Unfortunately, it’s been the history of the world. It’s what comes from people being half-asleep and not knowing it.

1 comment:

just another day said...

on the flip side of that-- and, i i think also carrying the same weight is the thought that we are all "equal", we are "all the same". yes, we all have the same inherited rights, but we are by no means equal.

the idea that "nobody is better than me" is just as deceitful as "there are all-good people and all-bad people". in order to believe this, one must be "enlightened" enough or be told by an "enlightened" individual that this is a concrete truth. in other words, one must rise amongst the ashes and declare that we are all ashes. how narcissistic is that?

i understand that this is a language game that takes the "equality" as laid out by the founders and twists it into collectivist-type thinking. obviously, this should be rejected. and not just from a constitutional standpoint.

but i feel the "no one is better" ideal tends to be the "warm and fuzzy" type that allows the believer to label someone refuting the claim by explaining that we are not all equal as "prideful". especially to those who can't wrap their heads around the idea that we are all individuals with different physical and mental strengths and weaknesses, therefore we cannot be individually equal.

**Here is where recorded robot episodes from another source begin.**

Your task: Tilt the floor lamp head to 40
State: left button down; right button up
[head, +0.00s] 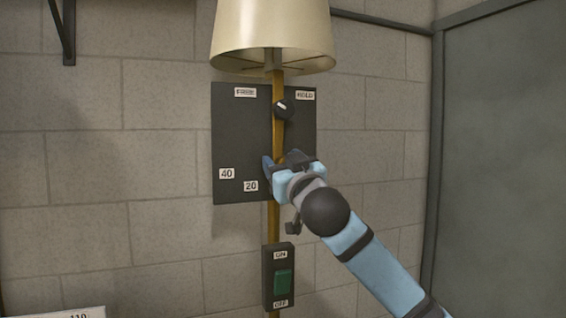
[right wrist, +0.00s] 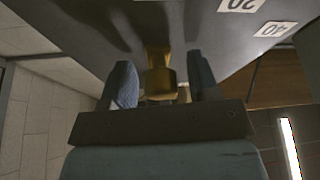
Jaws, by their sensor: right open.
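The floor lamp has a cream shade (head: 272,35) on a thin brass pole (head: 277,88), upright in front of a dark panel (head: 235,130). The panel has labels FREE (head: 245,92), HOLD (head: 305,95), 40 (head: 227,173) and 20 (head: 251,186). A dark knob (head: 283,108) with a white mark sits just below the shade, beside the pole. My right gripper (head: 280,163) is at the pole, low on the panel. In the right wrist view its open fingers (right wrist: 161,82) stand on either side of a brass piece (right wrist: 159,60), with gaps visible. My left gripper is out of view.
A dark switch box (head: 267,275) with a green rocker, marked ON and OFF, is on the pole below my right gripper. A grey door-like panel (head: 505,150) stands at right. A bracket (head: 66,35) is on the block wall at upper left.

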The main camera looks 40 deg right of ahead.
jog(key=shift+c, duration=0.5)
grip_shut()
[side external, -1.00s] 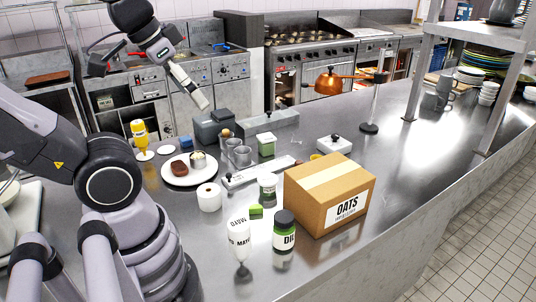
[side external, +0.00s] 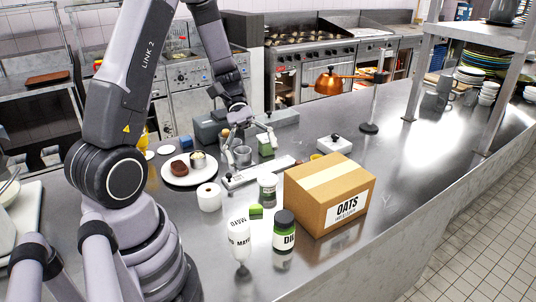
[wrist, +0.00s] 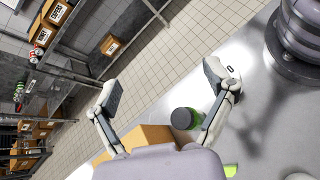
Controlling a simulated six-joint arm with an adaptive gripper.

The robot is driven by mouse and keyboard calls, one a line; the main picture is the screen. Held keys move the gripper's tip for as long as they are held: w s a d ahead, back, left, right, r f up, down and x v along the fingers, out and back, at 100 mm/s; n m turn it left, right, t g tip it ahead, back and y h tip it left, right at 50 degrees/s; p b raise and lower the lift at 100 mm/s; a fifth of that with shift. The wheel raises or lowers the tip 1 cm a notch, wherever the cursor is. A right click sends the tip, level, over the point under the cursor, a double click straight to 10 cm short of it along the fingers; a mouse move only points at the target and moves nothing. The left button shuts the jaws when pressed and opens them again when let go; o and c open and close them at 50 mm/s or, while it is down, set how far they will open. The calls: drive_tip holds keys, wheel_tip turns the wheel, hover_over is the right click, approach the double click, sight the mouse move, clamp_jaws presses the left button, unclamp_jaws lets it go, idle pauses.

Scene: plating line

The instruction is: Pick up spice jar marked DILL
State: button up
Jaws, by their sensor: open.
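The spice jar (side external: 284,237) stands upright at the front of the steel counter in the side view. It has a dark lid, green contents and a white label, of which "DIL" shows. My gripper (side external: 250,148) is open and empty, above the middle of the counter, behind the jar and to its left. In the wrist view my open gripper (wrist: 165,85) has its fingers spread wide. The jar's dark lid and green side (wrist: 187,119) show there by the right finger, below it and apart in depth as far as I can tell.
A cardboard OATS box (side external: 312,203) stands right of the jar. A white mayo bottle (side external: 238,242) and a small green block (side external: 256,211) are to its left. Another small jar (side external: 268,187) and a white roll (side external: 209,198) stand behind. The counter's front right is clear.

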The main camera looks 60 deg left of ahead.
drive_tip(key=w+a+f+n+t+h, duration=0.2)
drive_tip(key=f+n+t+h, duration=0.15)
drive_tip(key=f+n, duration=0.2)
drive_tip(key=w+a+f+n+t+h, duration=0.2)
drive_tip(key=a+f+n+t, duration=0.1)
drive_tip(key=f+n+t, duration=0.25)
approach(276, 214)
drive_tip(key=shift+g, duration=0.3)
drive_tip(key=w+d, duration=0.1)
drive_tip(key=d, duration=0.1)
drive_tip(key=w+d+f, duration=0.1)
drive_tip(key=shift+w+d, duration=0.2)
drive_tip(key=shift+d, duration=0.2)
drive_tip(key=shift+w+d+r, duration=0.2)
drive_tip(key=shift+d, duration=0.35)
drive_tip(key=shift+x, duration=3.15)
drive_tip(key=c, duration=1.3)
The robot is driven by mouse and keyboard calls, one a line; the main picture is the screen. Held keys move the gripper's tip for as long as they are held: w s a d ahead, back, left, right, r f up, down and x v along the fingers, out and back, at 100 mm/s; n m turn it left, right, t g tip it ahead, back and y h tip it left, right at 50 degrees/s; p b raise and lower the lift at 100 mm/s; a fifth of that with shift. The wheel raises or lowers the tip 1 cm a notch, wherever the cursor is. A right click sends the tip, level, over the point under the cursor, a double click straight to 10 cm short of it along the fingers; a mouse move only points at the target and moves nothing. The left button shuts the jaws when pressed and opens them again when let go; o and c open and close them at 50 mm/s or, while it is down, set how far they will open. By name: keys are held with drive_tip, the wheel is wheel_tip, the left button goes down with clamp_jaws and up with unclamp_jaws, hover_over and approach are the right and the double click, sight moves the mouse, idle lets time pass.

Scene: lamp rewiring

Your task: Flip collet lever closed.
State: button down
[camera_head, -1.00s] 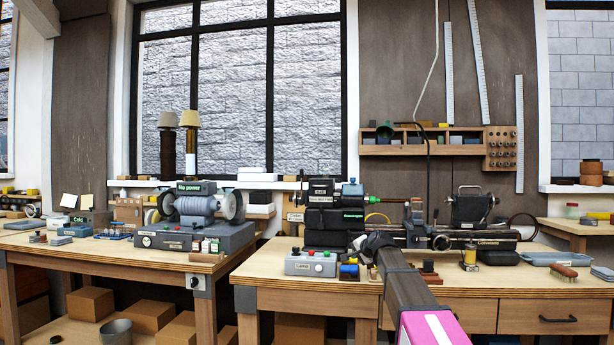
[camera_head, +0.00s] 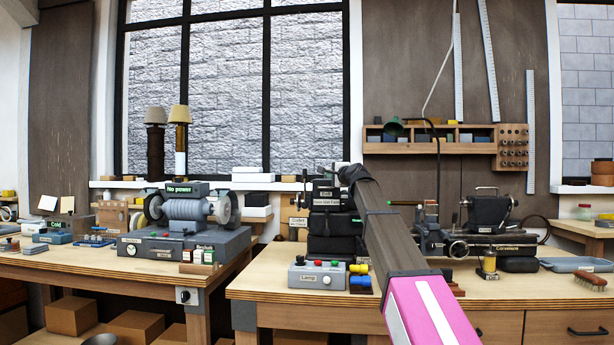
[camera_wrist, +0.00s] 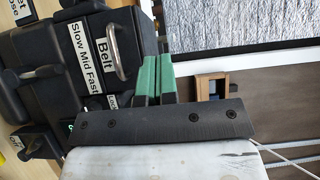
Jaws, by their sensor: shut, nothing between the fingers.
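The dark lathe headstock (camera_head: 330,222) stands on the right bench, with its belt cover (camera_wrist: 105,45) and a metal handle (camera_wrist: 117,55) close by in the wrist view. A thin upright lever (camera_head: 303,188) shows at the headstock's left end, above a white collet label (camera_head: 298,222); I cannot tell its exact setting. My gripper (camera_wrist: 155,78) has green fingers held together, with nothing between them. It is beside the headstock's top, apart from the lever as far as I can see. In the head view my forearm hides most of the gripper.
A grey lamp control box (camera_head: 317,275) and small coloured blocks stand in front of the headstock. The lathe bed and tailstock (camera_head: 488,212) extend to the right. The wall shelf (camera_head: 440,140) is behind. A grinder (camera_head: 185,225) sits on the left bench.

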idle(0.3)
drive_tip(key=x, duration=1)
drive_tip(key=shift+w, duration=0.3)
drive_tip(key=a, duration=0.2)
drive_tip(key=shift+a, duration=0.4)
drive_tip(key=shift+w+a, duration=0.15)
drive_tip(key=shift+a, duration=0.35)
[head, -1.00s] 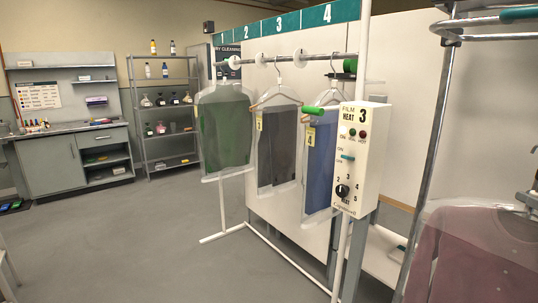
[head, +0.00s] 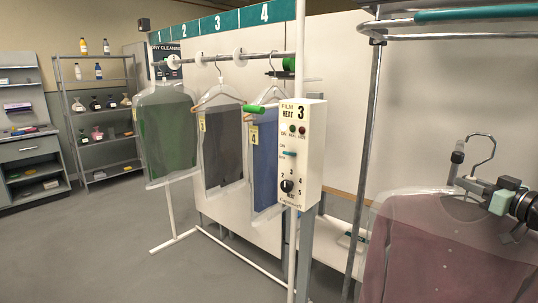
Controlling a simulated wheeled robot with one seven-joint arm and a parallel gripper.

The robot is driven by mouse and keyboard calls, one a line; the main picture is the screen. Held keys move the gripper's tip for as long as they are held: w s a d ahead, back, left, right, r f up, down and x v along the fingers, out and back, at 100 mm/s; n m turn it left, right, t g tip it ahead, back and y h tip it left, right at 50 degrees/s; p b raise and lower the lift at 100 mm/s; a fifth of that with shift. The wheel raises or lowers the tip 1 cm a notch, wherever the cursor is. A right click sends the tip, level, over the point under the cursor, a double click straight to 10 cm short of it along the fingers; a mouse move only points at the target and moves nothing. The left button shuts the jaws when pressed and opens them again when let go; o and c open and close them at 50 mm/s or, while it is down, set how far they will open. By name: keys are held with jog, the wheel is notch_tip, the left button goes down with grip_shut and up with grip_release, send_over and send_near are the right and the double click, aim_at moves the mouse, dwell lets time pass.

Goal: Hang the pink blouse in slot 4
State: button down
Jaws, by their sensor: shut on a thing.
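The pink blouse (head: 425,262), a dusty mauve-pink garment under clear film, hangs at the right edge in the head view. Its lower part is cut off by the frame. My gripper (head: 480,188), with pale green pads, is shut on its hanger just below the metal hook (head: 487,150), which stands free above. The garment rail (head: 212,58) is at left centre, apart from the blouse. Behind it, the board shows the number 4 (head: 264,13) at its right end. Green (head: 168,130), dark grey (head: 222,150) and blue (head: 265,160) bagged garments hang from the rail.
A white film-heat control box (head: 302,150) on a white post stands between the rail and the blouse. A metal frame with a teal bar (head: 470,15) rises at the right. Shelves (head: 100,120) stand at the back left. The floor (head: 90,250) at front left is clear.

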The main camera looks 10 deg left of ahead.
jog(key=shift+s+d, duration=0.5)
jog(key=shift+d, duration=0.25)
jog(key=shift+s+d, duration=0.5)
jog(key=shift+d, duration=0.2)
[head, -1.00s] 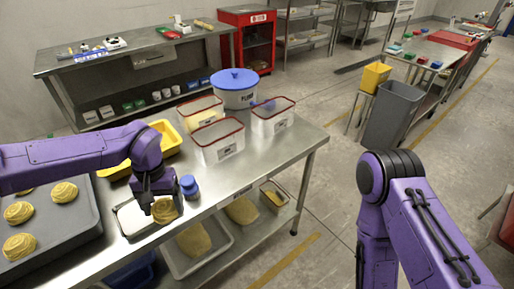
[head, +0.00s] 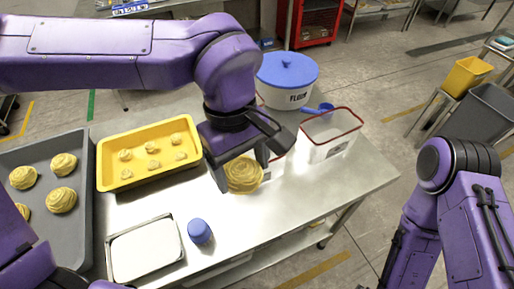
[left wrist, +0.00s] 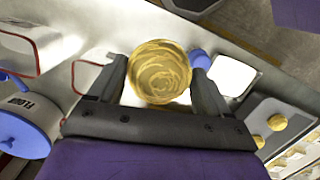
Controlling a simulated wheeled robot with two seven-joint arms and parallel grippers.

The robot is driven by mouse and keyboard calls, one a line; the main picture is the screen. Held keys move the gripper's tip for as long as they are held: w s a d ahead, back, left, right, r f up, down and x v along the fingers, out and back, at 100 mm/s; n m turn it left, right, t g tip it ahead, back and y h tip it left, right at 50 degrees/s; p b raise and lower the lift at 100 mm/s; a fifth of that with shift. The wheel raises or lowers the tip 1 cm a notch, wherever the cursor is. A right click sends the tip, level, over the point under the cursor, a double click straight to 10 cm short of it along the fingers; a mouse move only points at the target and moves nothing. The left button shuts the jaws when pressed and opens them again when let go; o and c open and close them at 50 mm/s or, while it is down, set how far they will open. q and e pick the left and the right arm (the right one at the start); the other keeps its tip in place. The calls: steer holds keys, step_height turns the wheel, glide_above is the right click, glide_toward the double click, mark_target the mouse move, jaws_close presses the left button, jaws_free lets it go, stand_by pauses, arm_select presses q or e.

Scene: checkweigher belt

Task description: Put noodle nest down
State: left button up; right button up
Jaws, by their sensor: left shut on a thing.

"equality" and "fairness" are the arguments that are used to get laws passed in which the disabled or persons of certain ethnic/racial groups, etc etc get special rights and privileges at the cost of individual freedom. see?? now the argument could be used against me that i am not for a disabled person's right to have access to something he/she would not, without State intervention, have access to. how shameful!

this does go along the lines of "all good" and "all bad"-- especially where our "wars of democracy" are involved. we just want to make those "all bad" people die so that the "all good" people that remain in that nation can be equal, just like we are in this country. you see, in democracy, we are all equal, and we all have a voice.